The Oregon Senate introduced a bill, SB582, that would allow the Governor to enter into an agreement with a bordering state to engage in inter-state cannabis commerce, and implement a multi-state regulatory oversight system. By establishing an inter-state trading arrangement ahead of federal legalization, Oregon would obtain a competitive lead in the national branding and market share race. The legislation would also help Oregon reduce the glut cannabis inventory that the OLCC highlighted in the 2019 Recreational Marijuana Supply and Demand Legislative Report. The legislatively mandated report indicates that the recreational marijuana inventory as of January 1, 2019 will last the state for 6.5 years with the current level of demand.
Under SB582, the Governor of Oregon may enter into a trade and oversight agreement with a bordering state. The agreement would permit cannabis businesses to engage in activities in either state including transporting marijuana between the states.
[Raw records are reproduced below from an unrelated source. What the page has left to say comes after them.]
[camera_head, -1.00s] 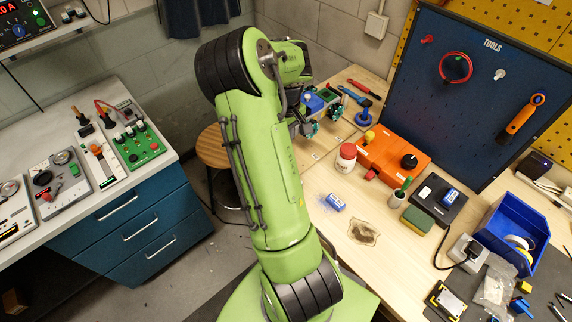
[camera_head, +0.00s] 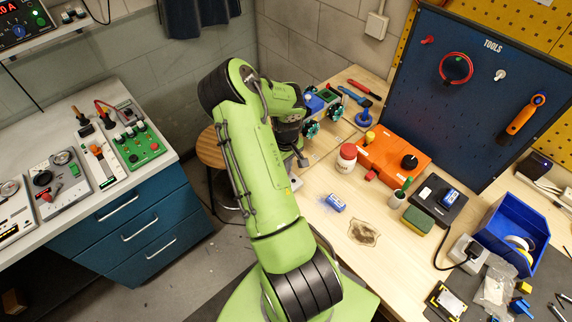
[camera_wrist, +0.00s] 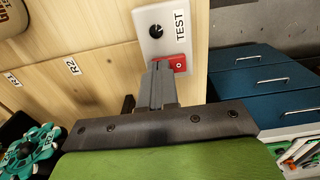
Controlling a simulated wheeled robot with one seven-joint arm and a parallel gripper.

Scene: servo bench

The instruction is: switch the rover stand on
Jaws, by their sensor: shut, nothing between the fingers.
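The rover (camera_head: 313,104), with a blue body and teal wheels, sits at the far end of the wooden bench in the head view. One teal wheel (camera_wrist: 30,150) shows at the lower left of the wrist view.
A round wooden stool (camera_head: 212,148) is behind my arm. Blue drawers (camera_wrist: 262,80) show at the right of the wrist view.

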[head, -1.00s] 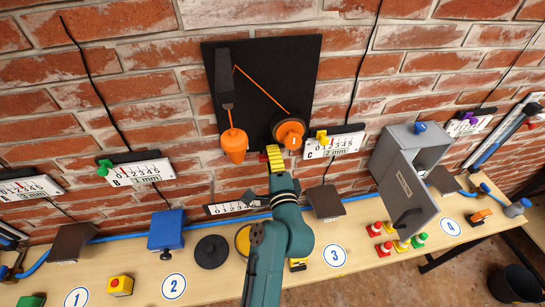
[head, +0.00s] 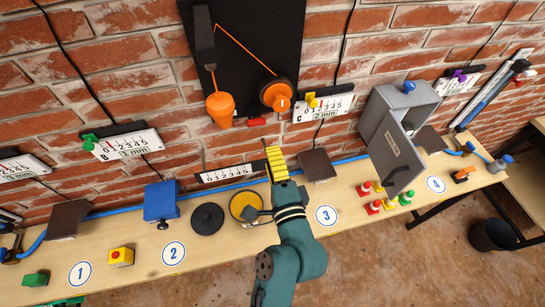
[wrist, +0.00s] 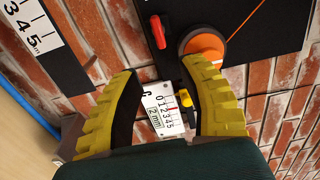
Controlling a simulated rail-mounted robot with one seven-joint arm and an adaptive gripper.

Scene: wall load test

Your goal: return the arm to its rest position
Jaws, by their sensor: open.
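My gripper (head: 277,163) has yellow ribbed fingers on a teal arm. In the head view it is above the bench, near the wall, between the dark round lid and the number 3 label. In the wrist view the two fingers (wrist: 165,110) stand well apart, with nothing between them. Behind the gap is the scale card marked C, 2 mm (wrist: 163,108), with a yellow slider (wrist: 186,104). My arm is bent, and the gripper touches nothing that I can make out.
A black wall panel (head: 262,50) carries an orange cup (head: 220,108) and an orange knob (head: 276,95). A grey open-doored box (head: 401,110) stands at right. On the bench (head: 125,235) are a blue box (head: 161,202), a black round lid (head: 207,219) and small coloured cones (head: 373,207).

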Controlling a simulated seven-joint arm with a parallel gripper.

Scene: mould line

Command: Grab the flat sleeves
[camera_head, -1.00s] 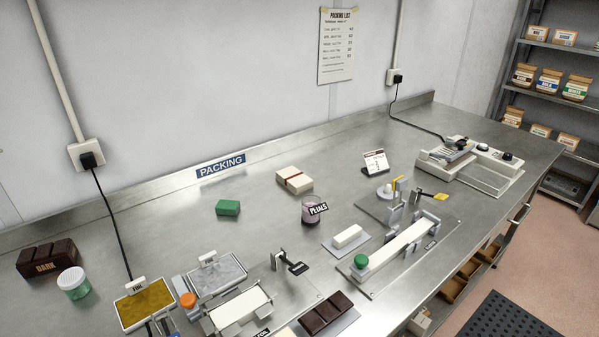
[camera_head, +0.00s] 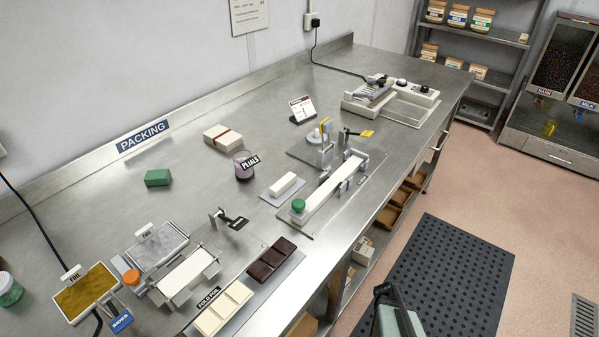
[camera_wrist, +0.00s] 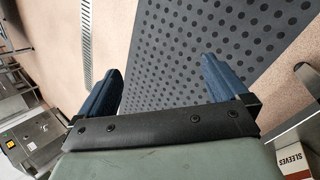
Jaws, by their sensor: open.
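A white box with a dark red band and the label SLEEVES (camera_wrist: 299,153) is cut off at the lower right of the wrist view. I cannot make out separate flat sleeves there. My gripper (camera_wrist: 164,76) is open, its two blue fingers wide apart with nothing between them, above the floor and mat. The SLEEVES box lies to the right of the fingers, apart from them. In the head view, part of my arm's end shows at the bottom edge, in front of the bench, its fingertips not clear. A small pale box (camera_head: 363,251) sits under the bench there; its label is unreadable.
The steel bench (camera_head: 290,85) carries moulds, chocolate bars (camera_head: 271,259), foil trays (camera_head: 86,292) and a sealing machine (camera_head: 392,95). Brown bins (camera_head: 388,216) stand under its front edge. A black dotted mat (camera_head: 440,270) lies on the open floor to the right.

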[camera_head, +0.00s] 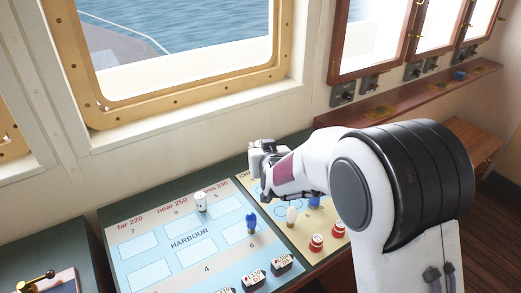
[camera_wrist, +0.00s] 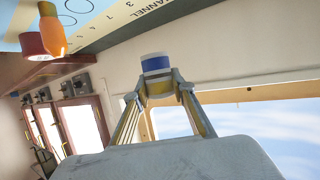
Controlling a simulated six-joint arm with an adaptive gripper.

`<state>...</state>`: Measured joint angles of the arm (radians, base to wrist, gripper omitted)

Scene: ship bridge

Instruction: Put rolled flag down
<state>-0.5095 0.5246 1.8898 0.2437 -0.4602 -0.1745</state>
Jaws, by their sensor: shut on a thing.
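My gripper (camera_wrist: 160,88) is shut on a small rolled flag with white, blue and yellow bands (camera_wrist: 157,68), held between its two fingertips in the wrist view. In the head view my gripper (camera_head: 264,160) is over the far end of the counter, by the top of the yellow CHANNEL panel (camera_head: 279,234). The flag is hard to make out there, and I cannot tell its height above the panel. In the wrist view the panel (camera_wrist: 112,17) shows at the top, apart from the flag.
The blue HARBOUR panel (camera_head: 213,254) lies left of the yellow one. It bears a white piece (camera_head: 200,202), a blue piece (camera_head: 251,224) and dark labelled blocks (camera_head: 281,264). Red-and-white pieces (camera_head: 316,242) and a white piece (camera_head: 292,214) stand on the yellow panel. The window wall is behind.

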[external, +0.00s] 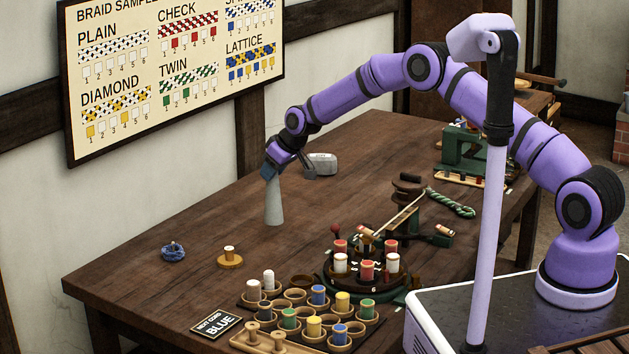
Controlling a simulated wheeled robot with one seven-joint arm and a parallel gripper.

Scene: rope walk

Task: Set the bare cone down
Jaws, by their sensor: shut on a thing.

Businesses that are transporting marijuana may not use the airspace or other transportation methods that are solely under federal oversight. The bill requires that states that are parties to the marijuana trade agreement establish similar or the same regulatory requirements for the commercial cannabis activities, which will mitigate the risk of regulatory arbitrage between the states. The bill requires that all market participants use track and trace inventory system to ensure public safely and health standards.
We believe that SB582 will help Oregon build a resilient cannabis economy by establishing a sales network for its excess inventory. We believe that the bill could be further enhanced by providing the ability for cannabis businesses to export items to foreign countries. The Oregon Legislature should be congratulated for proactively helping this nascent industry.